── SOURCE DATA ──

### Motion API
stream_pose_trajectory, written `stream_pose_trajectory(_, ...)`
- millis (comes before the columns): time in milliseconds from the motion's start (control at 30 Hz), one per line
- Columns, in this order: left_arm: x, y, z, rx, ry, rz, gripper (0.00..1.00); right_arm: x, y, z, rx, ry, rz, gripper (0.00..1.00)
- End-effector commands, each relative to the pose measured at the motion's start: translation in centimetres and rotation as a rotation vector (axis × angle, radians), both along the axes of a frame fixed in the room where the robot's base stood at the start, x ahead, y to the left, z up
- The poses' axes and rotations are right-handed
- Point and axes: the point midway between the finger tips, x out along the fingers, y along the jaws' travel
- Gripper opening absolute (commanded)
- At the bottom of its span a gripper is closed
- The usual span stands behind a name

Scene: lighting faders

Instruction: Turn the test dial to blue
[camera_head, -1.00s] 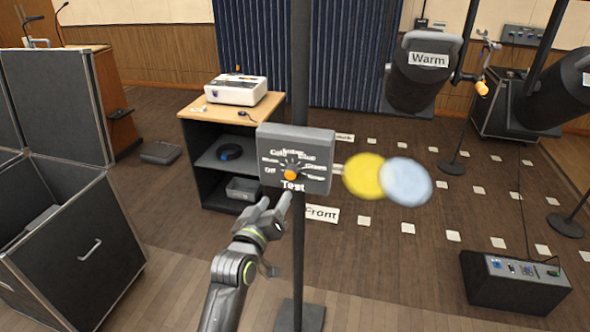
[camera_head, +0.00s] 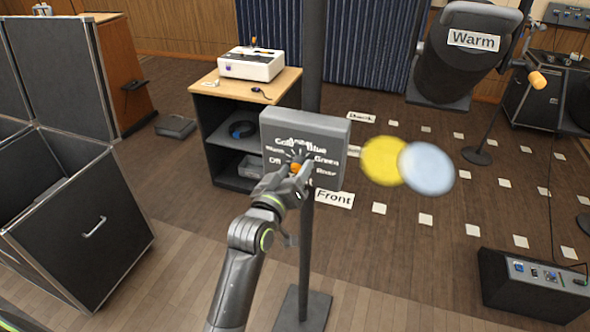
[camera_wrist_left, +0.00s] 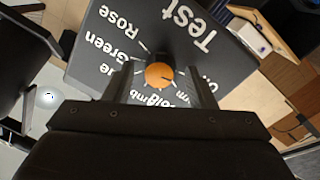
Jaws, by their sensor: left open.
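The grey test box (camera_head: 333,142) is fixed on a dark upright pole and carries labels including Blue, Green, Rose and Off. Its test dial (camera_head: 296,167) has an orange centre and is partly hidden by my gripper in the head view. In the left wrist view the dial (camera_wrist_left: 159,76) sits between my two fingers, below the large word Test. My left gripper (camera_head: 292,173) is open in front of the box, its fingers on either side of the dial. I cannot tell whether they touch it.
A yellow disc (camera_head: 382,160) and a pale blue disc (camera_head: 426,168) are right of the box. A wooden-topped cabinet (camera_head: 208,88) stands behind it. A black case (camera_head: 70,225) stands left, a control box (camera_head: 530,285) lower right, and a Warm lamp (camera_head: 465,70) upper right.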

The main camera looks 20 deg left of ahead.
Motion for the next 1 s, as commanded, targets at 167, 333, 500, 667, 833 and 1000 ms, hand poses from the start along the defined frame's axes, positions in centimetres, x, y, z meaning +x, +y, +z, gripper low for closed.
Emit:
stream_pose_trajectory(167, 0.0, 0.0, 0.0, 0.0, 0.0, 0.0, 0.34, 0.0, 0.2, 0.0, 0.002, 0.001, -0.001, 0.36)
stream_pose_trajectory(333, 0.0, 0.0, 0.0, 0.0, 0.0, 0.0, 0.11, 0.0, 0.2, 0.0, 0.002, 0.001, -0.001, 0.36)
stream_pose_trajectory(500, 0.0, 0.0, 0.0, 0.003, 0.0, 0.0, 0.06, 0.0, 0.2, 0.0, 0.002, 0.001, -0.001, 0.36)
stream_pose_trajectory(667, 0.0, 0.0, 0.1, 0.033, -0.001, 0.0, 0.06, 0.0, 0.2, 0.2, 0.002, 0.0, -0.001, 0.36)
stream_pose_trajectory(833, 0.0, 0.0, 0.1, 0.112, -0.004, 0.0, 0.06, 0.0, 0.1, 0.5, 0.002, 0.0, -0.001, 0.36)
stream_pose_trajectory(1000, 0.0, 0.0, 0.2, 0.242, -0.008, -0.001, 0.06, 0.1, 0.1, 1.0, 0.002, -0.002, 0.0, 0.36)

───

WHAT YOU NEED TO DO: Only a number is wanted: how many lines above include "poses"?

OUTPUT FOR THIS EXERCISE: 2